En cierto sentido, las crisis de ambos países tienen lecturas distintas. En Ecuador, la demanda popular era específica: el precio de los combustibles. Así, una vez que el gobierno del presidente Lenín Moreno dio marcha atrás en la reducción de los subsidios, las protestas –que además provenían de grupos organizados identificables– se apaciguaron considerablemente. En Chile, en cambio, la dispersión del movimiento y la amplitud de sus demandas –desde un cambio de Constitución hasta la eliminación de las AFP– hicieron imposible para el gobierno de Sebastián Piñera calmar los ánimos o encontrar interlocutores válidos con quienes negociar. La cancelación del incremento de pasajes que motivó el estallido, además de sendas propuestas de gasto social subsiguientes no lograron sosegar el descontento ciudadano.
En otro sentido, sin embargo, ambas crisis son fundamentalmente similares. Más allá de que tanto en Ecuador como en Chile se parte de un alza en el precio del transporte que luego fue retirada ante la presión social, lo importante es que en ninguno de los dos casos la política tradicional sirvió para canalizar las demandas y evitar así la coacción y la violencia. Más bien, lo que quedó expuesto es la debilidad institucional –presente en todo el mundo, pero crónica en la región latinoamericana–, que lleva a resolver por la fuerza lo que debiera resolverse con diálogo y política. El costo social de permitir que se eleven las tensiones hasta el punto de no retorno, en vez de atajar el problema cuando incipiente, queda claro a la luz de ambas movilizaciones.

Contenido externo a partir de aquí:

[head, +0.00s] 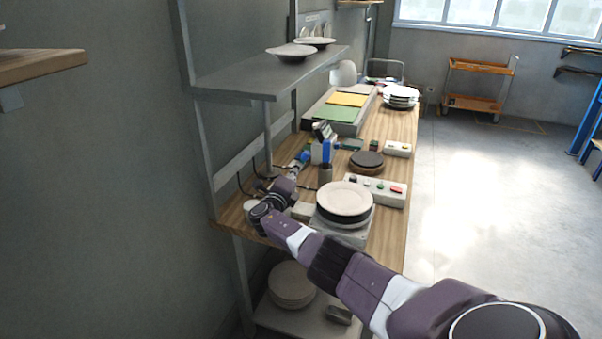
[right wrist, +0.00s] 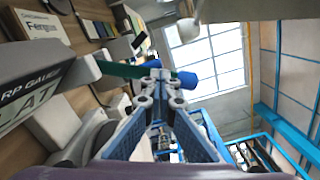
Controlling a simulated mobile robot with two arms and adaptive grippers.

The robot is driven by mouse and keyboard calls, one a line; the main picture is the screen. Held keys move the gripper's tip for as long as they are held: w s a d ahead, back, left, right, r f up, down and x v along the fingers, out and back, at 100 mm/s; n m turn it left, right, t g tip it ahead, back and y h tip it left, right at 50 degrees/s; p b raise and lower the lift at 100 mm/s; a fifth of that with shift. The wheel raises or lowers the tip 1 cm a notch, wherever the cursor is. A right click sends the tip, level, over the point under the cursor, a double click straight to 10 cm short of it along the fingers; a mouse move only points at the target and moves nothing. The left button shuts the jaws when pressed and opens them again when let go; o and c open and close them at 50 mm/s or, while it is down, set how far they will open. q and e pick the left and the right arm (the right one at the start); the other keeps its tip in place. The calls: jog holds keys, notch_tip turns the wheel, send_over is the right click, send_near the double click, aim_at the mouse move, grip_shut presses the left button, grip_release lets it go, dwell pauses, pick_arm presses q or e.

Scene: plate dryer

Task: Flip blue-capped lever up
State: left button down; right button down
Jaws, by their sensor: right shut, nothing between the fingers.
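In the right wrist view, the lever's blue cap (right wrist: 188,80) is a short cylinder just right of my fingertips. A dark green bar (right wrist: 122,69) runs in from the left behind the fingertips; their contact with it or the cap is not clear. My right gripper (right wrist: 153,72) is shut and empty, its fingers meeting near the cap. In the head view, my right arm reaches across the bench to its left side. The gripper there is small, among cluttered parts beside a blue item (head: 327,151), and I cannot tell whether that is the cap. My left gripper is out of view.
White plates (head: 345,198) sit on a low stand near the front of the wooden bench. A button box (head: 375,190) stands behind them. A grey shelf (head: 270,75) with plates overhangs the bench's left side. More plates (head: 291,284) lie below. The right floor is open.

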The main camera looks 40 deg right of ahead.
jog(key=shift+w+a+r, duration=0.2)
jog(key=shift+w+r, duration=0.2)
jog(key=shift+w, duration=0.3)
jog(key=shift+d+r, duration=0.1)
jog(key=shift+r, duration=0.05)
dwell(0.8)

Algunos grupos han querido ver en estos movimientos los primeros signos del agotamiento del sistema de libertad económica y responsabilidad fiscal que, con sus imperfecciones, se ensaya en varios países de la región. Más que predecir “el fin del modelo”, no obstante, lo que se puede recoger, sobre todo de la experiencia chilena, es que solo políticas económicas sensatas alineadas con los incentivos de mercado logran reducir la pobreza y mejorar los ingresos de la población. Pero eso debe venir aparejado –desde el sector público– con políticas sociales que garanticen el acceso a servicios públicos de calidad, como salud, educación y transporte, al alcance de las grandes mayorías. De lo contrario, el pacto social entre el sistema político y económico, de un lado, y la ciudadanía, del otro, se debilita al punto de hacer insostenible y disfuncional la democracia.

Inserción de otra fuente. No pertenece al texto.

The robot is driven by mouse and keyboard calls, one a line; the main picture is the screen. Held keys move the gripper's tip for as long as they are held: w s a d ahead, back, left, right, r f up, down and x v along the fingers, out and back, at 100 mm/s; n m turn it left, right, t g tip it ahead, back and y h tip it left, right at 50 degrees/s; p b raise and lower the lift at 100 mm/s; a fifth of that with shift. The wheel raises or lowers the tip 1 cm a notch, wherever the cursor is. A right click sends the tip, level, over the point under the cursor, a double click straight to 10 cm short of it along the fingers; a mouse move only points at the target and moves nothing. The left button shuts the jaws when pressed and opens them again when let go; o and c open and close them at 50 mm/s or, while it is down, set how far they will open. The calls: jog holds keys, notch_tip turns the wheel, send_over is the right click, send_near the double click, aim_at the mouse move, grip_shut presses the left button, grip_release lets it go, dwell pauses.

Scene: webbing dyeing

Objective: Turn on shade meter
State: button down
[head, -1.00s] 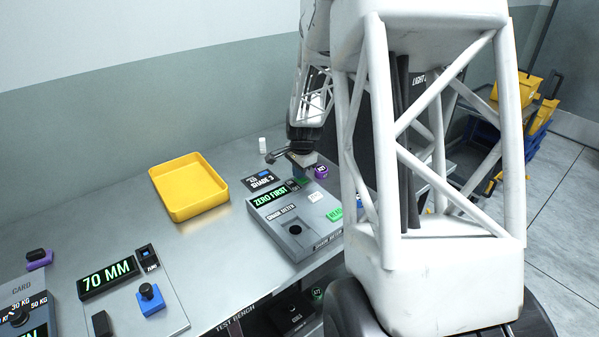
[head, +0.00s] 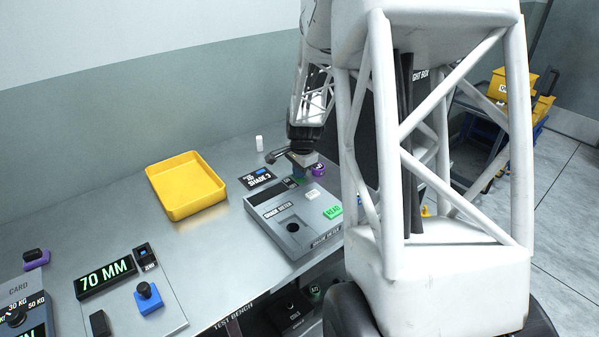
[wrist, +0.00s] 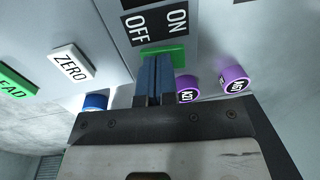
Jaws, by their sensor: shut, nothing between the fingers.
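The grey shade meter (head: 320,228) lies on the bench in the head view, with its display strip (head: 270,192) dark. A green READ button (head: 333,212) and a white button (head: 312,194) are on its face; the wrist view shows the white one as ZERO (wrist: 72,64). In the wrist view, a green switch (wrist: 178,52) sits beside the ON label (wrist: 177,18) and OFF label (wrist: 137,32). My gripper (wrist: 155,58) is shut and empty, its blue fingertips at the switch and partly covering it. I cannot tell whether they press it.
Purple-topped cylinders (wrist: 187,88) and a blue-topped one (wrist: 95,102) stand close by my fingers. A yellow tray (head: 187,205) lies left of the meter. A SHADE 3 card (head: 257,179) and small white bottle (head: 259,143) are behind. Bench between tray and meter is clear.

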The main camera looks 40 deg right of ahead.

Aunque en una frecuencia distinta, en el Perú la polémica disolución del Congreso por el presidente Martín Vizcarra y la percepción de que el sistema avanza en sancionar a los responsables por los casos de corrupción han satisfecho una cuota de las demandas populares y reducido ciertas tensiones. Sin embargo, el verdadero reto estructural está en cerrar las brechas económicas y sociales –causa de las protestas– sin alterar los fundamentos que han traído un histórico crecimiento de la clase media en el Perú. De paso, plantearnos esto en serio por las buenas antes de forzados por toques de queda en el ámbito nacional llevará necesariamente a mejores resultados.